Predictive Modelling Suggestions

For Predictive Statistical Modelling, considering the diminishing effect when viewed across different countries, it could be worth trying to use a higher-order curve rather than a linear curve to fit the data. It could also be worth investigating if there is a “phase-transition” point, where the behavior/slope suddenly changes in a piecewise fashion.

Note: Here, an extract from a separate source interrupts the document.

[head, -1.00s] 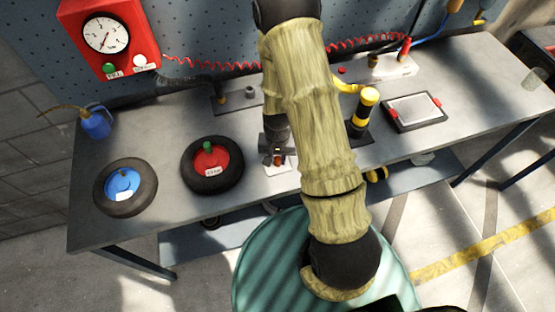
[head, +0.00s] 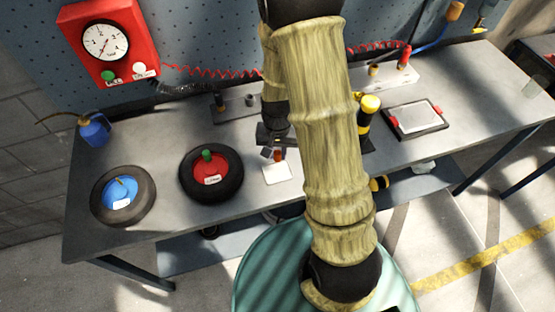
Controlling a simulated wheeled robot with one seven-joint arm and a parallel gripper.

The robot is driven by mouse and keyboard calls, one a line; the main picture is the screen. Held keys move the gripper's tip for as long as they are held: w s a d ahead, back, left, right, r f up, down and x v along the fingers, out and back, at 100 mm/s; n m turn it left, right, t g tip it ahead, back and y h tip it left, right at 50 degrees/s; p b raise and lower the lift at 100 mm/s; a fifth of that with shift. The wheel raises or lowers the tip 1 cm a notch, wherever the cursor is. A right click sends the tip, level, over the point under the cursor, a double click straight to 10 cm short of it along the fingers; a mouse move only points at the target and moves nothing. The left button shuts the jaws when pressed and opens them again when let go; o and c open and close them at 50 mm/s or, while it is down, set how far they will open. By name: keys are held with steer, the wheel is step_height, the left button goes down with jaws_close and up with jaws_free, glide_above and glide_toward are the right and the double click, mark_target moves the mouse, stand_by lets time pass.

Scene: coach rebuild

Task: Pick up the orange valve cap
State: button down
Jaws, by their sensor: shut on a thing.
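The orange valve cap (head: 278,155) is a small orange-red piece between the jaws of my gripper (head: 273,153). My gripper is shut on it and holds it up by the far edge of a white square pad (head: 277,173). The cap looks clear of the pad, though the gap is hard to judge from this angle. My arm hides the bench just to the right of the gripper.
Left of the pad lie a wheel with a red hub and green cap (head: 211,172) and a wheel with a blue hub (head: 121,196). A yellow-and-black post (head: 368,108) and a framed tray (head: 416,118) stand right of my arm. A red gauge box (head: 108,42) hangs behind.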

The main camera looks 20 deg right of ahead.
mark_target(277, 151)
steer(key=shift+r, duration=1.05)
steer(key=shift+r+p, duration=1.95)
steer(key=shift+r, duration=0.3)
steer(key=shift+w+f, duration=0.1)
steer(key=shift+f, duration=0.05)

This is most evident in the plot of China, where it looks like there is a transition from a steep slope towards a flat slope.

Summary

  • Around the world, GDP and Life Expectancy increases over time.
  • Most countries have similar Life Expectancies, except for outliers like Zimbabwe, which has suffered under difficult socio-political conditions and a dictatorship.
  • The USA has a high GDP relative to the world but China is catching up.
  • For all the countries we analyzed, we have observed that GDP is strongly correlated to Life Expectancy.
  • There is a trend which suggests that countries with low GDP see great gains in Life Expectancy for every increase in GDP, but as countries start to have larger GDPs, they have to acquire more GDP to get the same effect on Life Expectancy increase.
  • Following from the previous point, it makes sense to support developing nations because it goes a long way towards improving lives. This gives us a clear rationale for the existence of institutions such as the World Bank.

Suggested Viewing

DON’T PANIC — Hans Rosling showing the facts about population. A highlight of the talk, which ties in to the points made here, is at the 36:00 mark. Hans Rosling explains how a relatively small amount of money makes a significantly large amount of difference for people in the developing world.

References

  1. Peter Bondarenko. “Gross Domestic Product”. In Encyclopædia Britannica online. Accessed May 04, 2021.
  2. Judith Marie Bezy. “Life Expectancy”. In Encyclopædia Britannica online. Accessed May 04, 2021.
  3. Thomas A. Williams. “Statistics”. In Encyclopædia Britannica online. Accessed May 04, 2021.
  4. Clyde William Sanger, “Zimbabwe”. In Encyclopædia Britannica online. Accessed May 05, 2021.
  5. Mary Hall. “What is the World Bank?”. In Investopedia. Accessed May 05, 2021.